Gezer’in hücreden çok daha ağır koşullarda tutulduğuna dikkat çeken Keskin, “Cezaevlerindeki izolasyon sistemi zaten bir işkence yöntemi. İzolasyon tipi cezaevlerinde bir de disiplin cezaları için kullanılan daha da ağırlaştırılmış bir hücre yapısı var. Garibe orada tutuluyordu ve buna yönelik korkunç bir tepkisi vardı. Sürekli itiraz ediyordu. Ablasıyla en son geçen hafta yaptığı telefon görüşmesinde, 20 günlük bir hücre cezasının daha olduğunu söylemiş. Bir kere bu disiplin ve hücre cezalarının gerekçeleri o kadar saçma ve insanlık dışı ki sadece size yapılan haksızlıklara itiraz ettiğiniz için uygulanıyor. Garibe de çok doğal olarak bu hücre cezasını çekmek istemiyordu” diye konuştu.

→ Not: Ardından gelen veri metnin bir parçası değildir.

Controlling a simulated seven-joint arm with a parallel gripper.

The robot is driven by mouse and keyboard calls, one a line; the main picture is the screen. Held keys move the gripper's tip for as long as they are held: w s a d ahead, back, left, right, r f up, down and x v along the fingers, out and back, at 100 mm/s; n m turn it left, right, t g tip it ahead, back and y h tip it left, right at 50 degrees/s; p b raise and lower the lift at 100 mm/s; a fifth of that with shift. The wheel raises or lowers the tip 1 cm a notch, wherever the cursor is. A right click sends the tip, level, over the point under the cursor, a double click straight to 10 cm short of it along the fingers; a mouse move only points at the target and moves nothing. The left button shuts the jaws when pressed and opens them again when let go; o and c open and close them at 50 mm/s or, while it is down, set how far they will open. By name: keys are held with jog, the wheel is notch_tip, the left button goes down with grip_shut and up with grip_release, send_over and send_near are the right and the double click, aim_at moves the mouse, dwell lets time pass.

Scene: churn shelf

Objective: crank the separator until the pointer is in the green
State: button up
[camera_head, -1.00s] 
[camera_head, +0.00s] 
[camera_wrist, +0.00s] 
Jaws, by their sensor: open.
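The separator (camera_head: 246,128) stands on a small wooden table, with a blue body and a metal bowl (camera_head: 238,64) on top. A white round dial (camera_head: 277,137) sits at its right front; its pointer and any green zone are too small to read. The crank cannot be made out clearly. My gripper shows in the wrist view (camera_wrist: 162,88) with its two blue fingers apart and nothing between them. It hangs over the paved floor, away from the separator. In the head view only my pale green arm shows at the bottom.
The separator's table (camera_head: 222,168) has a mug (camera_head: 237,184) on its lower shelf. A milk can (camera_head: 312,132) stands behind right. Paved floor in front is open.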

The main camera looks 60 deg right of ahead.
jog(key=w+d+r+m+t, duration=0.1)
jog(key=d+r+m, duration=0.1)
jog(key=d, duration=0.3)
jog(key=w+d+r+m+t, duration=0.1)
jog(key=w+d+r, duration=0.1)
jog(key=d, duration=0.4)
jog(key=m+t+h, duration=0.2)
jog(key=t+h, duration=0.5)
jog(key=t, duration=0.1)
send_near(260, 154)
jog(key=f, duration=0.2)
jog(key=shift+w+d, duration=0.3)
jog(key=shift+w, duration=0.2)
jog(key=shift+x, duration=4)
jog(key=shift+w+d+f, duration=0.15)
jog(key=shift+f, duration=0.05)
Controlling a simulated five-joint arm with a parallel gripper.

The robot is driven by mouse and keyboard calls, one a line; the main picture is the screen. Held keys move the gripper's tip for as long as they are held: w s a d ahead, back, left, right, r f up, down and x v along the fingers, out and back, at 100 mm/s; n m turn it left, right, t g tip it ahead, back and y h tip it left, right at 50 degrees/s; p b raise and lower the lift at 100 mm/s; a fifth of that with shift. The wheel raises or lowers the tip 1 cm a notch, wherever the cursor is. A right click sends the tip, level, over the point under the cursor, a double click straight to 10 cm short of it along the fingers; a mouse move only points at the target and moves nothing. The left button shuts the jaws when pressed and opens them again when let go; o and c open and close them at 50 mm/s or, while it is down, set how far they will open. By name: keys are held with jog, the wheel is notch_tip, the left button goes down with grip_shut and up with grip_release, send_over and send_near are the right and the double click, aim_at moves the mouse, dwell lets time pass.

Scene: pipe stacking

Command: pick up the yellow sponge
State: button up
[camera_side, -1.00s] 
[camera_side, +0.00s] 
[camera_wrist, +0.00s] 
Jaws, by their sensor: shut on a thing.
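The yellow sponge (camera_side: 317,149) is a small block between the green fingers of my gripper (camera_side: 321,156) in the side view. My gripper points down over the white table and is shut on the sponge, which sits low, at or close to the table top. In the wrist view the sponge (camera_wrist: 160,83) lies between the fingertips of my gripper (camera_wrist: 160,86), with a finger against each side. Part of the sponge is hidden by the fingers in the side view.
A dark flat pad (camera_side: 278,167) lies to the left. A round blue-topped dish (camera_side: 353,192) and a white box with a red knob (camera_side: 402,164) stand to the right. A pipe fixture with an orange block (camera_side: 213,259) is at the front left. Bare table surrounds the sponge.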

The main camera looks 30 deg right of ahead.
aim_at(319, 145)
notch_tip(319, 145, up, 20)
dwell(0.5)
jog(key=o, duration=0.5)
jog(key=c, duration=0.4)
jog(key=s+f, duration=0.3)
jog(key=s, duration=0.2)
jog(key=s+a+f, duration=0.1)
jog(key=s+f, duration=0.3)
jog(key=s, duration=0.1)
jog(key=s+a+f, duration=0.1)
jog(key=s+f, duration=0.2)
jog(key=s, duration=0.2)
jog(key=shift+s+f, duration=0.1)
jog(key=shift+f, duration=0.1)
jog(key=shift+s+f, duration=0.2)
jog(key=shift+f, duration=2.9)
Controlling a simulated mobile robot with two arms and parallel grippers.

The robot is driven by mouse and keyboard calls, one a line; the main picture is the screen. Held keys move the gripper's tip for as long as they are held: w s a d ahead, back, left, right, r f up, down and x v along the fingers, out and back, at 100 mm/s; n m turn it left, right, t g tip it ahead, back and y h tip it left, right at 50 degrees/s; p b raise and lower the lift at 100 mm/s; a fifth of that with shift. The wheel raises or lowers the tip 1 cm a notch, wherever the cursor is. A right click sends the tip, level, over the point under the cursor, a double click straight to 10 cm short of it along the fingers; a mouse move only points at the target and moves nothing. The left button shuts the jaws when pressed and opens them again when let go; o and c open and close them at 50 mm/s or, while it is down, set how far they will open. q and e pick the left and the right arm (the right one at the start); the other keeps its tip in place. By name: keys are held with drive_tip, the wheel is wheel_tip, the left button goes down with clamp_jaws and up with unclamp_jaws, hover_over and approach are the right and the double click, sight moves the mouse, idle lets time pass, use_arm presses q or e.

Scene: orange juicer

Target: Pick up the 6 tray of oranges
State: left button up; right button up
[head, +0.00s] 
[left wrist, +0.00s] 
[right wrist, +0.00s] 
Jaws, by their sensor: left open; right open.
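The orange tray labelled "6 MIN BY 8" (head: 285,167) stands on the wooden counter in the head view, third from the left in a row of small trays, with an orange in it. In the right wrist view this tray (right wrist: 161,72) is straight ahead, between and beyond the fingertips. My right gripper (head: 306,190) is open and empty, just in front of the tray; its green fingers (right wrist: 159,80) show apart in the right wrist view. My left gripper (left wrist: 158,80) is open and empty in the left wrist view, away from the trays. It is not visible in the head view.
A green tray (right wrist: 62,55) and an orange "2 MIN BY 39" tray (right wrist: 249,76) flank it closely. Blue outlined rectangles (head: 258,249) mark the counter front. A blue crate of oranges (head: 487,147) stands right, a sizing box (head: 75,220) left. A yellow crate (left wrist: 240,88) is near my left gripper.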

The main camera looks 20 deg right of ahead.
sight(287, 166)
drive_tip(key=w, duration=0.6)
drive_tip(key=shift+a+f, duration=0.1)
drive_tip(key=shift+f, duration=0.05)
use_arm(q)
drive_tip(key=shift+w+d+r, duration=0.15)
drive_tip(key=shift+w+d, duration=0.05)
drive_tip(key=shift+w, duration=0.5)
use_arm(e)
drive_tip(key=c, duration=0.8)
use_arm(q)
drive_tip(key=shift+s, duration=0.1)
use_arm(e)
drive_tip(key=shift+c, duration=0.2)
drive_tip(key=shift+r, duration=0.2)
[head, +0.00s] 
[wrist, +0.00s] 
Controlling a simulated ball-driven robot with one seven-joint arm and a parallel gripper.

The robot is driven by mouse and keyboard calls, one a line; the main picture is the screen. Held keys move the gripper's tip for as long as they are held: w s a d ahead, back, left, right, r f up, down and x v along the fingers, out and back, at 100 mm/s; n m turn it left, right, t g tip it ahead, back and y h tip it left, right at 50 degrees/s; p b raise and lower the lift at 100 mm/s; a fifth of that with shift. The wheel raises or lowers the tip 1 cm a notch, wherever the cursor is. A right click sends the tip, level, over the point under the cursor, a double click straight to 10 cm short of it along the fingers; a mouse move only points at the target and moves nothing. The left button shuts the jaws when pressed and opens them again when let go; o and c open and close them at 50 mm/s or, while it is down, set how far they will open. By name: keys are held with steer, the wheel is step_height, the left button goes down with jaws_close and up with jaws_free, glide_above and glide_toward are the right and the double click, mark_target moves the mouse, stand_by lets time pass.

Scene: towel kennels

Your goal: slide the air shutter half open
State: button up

ÖLDÜKTEN SONRA BİLE SAYGI YOK!

Şüpheli ölümün tam nedenini öğrenmek için otopsi raporunu beklediklerini dile getiren Keskin, “İntihar veya cinayet, her halükarda devlet ‘koruması’ altındaydı. Korumayı da tırnak içinde söylüyorum; çünkü burası sonuç olarak bir cezaevi, ölümünden zaten idare sorumludur. Eğer Garibe intihar etmiş bile olsa, onu intihara sürükleyen bu izolasyon sistemi ve zulmün kendisidir” vurgusunda bulundu.

Adli Tıp Kurumu’nun otopsi raporunu güvendikleri adli tıp profesörlerine de göstereceklerini aktaran Keskin, bu işin sonuna kadar takipçisi olacaklarını kaydetti.

Garibe Gezer’in naaşı için bir cenaze aracı bile verilmemesine, tabutu taşımaya çalışan kadınların polis tarafından engellenmesine tepki gösteren Keskin, gelinen noktayı, “Maalesef yaşarken karşılaştığınız saygısızlık, öldükten sonra da devam ediyor” diye özetledi.

Bunun hiçbir dinde, hiçbir inançta yeri olmadığının altını çizen Keskin, Türkiye’nin taraf olduğu Cenevre Savaş Hukuku Sözleşmesi’nde bile bu yaşananların yeri olmadığına işaret etti.

Keskin, bu konuda gerek iç hukuk gerekse uluslararası hukuktan doğan tüm hakları sonuna kadar kullanacaklarını kaydetti.

Büyük bir üzüntü içinde olan Keskin, Garibe Gezer ile son anısını da paylaştı. Keskin, “Cezaevini son ziyaret ettiğimde yan yana iki camlı oda vardı ve hem Garibe hem de Aysel Tuğluk ile görüştüm. İkisi birbirlerine selam verdiler. Gözlerinin içine baktım, birbirlerine kalpten selam vermişlerdi. O görüntüyü hiç unutmuyorum” dedi.